(Collected data entries)
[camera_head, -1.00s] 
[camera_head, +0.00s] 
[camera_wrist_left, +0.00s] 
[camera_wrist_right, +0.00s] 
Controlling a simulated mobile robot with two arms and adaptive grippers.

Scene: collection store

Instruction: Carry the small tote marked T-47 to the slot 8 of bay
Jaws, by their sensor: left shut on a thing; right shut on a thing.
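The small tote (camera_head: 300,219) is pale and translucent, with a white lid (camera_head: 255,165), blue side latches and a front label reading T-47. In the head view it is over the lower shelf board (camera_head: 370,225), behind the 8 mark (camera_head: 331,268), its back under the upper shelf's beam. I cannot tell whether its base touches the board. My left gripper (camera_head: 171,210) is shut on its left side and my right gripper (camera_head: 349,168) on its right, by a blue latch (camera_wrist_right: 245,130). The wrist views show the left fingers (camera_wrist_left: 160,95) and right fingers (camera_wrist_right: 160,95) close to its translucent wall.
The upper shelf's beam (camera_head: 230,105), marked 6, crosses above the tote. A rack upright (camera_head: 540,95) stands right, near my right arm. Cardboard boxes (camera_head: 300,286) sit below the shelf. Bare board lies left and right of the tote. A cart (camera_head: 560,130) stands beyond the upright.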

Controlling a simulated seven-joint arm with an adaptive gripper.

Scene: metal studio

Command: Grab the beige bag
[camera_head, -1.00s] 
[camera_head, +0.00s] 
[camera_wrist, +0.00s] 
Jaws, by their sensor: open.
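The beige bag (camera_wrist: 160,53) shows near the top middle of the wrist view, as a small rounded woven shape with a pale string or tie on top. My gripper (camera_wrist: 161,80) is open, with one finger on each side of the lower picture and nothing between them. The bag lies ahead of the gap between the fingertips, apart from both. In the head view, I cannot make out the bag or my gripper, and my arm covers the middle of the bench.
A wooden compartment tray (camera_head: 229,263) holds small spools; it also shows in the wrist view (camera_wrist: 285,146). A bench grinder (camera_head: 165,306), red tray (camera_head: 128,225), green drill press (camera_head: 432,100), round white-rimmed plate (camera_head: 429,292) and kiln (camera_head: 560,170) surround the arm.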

_Given exercise_
Lines from the records above that hold "Scene" are the ones to list.

_Task result_
Scene: collection store
Scene: metal studio

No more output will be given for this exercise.